Required work>
Exactly the lines from the line with "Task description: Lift" to the line with "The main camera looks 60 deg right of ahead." should be extracted, both included, with no other lines.

Information shown>
===============

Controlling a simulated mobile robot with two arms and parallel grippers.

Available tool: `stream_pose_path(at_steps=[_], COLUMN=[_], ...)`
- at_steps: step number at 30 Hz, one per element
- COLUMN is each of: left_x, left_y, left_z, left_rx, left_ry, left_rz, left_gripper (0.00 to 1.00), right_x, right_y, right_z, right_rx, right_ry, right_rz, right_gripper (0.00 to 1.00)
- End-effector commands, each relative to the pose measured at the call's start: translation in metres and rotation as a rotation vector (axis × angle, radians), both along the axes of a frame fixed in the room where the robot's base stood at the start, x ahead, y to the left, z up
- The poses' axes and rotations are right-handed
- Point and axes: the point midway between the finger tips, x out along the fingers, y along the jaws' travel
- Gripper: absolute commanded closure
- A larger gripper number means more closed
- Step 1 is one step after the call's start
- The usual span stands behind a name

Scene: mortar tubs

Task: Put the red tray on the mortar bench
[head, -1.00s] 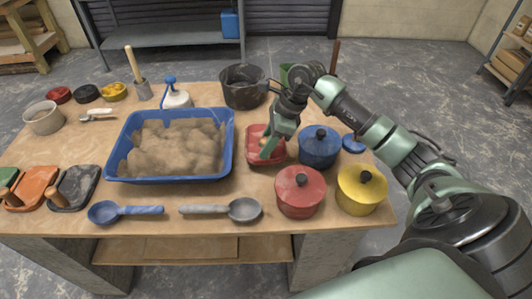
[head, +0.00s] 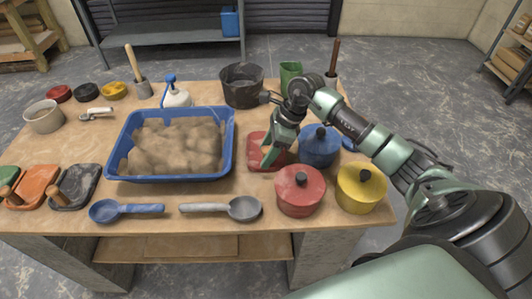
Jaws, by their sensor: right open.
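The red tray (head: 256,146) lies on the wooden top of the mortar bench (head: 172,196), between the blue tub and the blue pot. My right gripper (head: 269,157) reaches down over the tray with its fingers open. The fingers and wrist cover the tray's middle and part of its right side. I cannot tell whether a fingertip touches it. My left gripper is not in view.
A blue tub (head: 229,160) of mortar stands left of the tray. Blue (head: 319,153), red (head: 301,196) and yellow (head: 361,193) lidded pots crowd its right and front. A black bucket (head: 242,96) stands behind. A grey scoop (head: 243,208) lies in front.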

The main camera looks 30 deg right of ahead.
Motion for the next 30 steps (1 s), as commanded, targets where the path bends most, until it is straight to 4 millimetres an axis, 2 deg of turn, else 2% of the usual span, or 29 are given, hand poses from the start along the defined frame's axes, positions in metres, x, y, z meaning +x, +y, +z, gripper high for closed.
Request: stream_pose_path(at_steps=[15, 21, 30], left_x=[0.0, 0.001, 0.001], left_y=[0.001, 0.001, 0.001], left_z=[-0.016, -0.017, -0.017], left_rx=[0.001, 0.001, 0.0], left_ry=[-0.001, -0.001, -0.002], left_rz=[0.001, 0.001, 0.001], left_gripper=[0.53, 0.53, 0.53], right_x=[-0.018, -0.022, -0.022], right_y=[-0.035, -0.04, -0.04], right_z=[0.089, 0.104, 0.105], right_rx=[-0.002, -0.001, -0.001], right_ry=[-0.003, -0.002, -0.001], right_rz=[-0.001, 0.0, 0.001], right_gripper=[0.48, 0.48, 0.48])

===============

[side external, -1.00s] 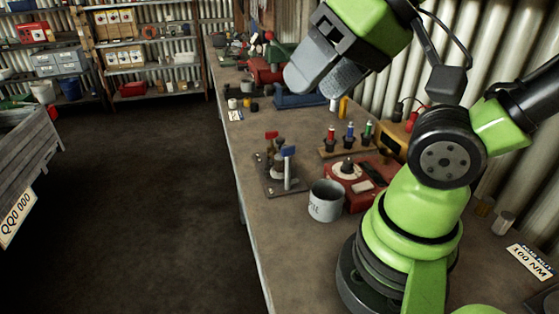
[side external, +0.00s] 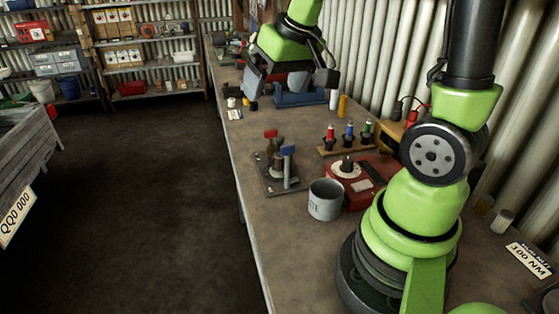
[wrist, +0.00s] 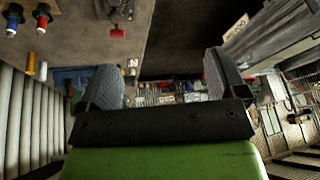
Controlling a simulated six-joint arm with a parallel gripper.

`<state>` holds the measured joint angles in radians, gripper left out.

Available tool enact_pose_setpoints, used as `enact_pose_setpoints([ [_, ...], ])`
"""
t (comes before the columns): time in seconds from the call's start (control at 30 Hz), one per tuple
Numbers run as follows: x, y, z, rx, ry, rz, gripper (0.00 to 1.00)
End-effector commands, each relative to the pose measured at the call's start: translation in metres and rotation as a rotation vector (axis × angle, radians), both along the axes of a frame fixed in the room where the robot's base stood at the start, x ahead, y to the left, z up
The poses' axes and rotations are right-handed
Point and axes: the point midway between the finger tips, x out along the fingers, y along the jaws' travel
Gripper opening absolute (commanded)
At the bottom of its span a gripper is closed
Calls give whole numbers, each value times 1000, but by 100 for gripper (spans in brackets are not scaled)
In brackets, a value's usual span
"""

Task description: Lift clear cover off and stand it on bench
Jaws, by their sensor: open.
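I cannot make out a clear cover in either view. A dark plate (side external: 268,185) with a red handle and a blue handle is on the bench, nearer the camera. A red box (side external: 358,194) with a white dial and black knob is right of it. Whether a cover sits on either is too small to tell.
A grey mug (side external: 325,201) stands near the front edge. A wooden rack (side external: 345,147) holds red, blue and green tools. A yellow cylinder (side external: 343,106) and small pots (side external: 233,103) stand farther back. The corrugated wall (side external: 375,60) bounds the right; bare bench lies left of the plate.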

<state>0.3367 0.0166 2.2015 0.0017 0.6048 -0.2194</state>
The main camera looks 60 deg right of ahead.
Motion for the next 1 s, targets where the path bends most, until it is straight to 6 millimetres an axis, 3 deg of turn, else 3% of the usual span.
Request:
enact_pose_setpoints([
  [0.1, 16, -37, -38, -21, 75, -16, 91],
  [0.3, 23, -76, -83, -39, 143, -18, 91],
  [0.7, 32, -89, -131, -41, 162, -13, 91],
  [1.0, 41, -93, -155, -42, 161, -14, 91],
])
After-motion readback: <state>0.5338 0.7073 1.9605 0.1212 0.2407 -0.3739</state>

===============

Complete response>
Task description: Lift clear cover off and stand it on bench
Jaws, by their sensor: open.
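I cannot make out a clear cover in either view. A dark plate (side external: 268,185) with a red handle and a blue handle is on the bench, nearer the camera. A red box (side external: 358,194) with a white dial and black knob is right of it. Whether a cover sits on either is too small to tell.
A grey mug (side external: 325,201) stands near the front edge. A wooden rack (side external: 345,147) holds red, blue and green tools. A yellow cylinder (side external: 343,106) and small pots (side external: 233,103) stand farther back. The corrugated wall (side external: 375,60) bounds the right; bare bench lies left of the plate.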

<state>0.3367 0.0166 2.2015 0.0017 0.6048 -0.2194</state>
The main camera looks 60 deg right of ahead.

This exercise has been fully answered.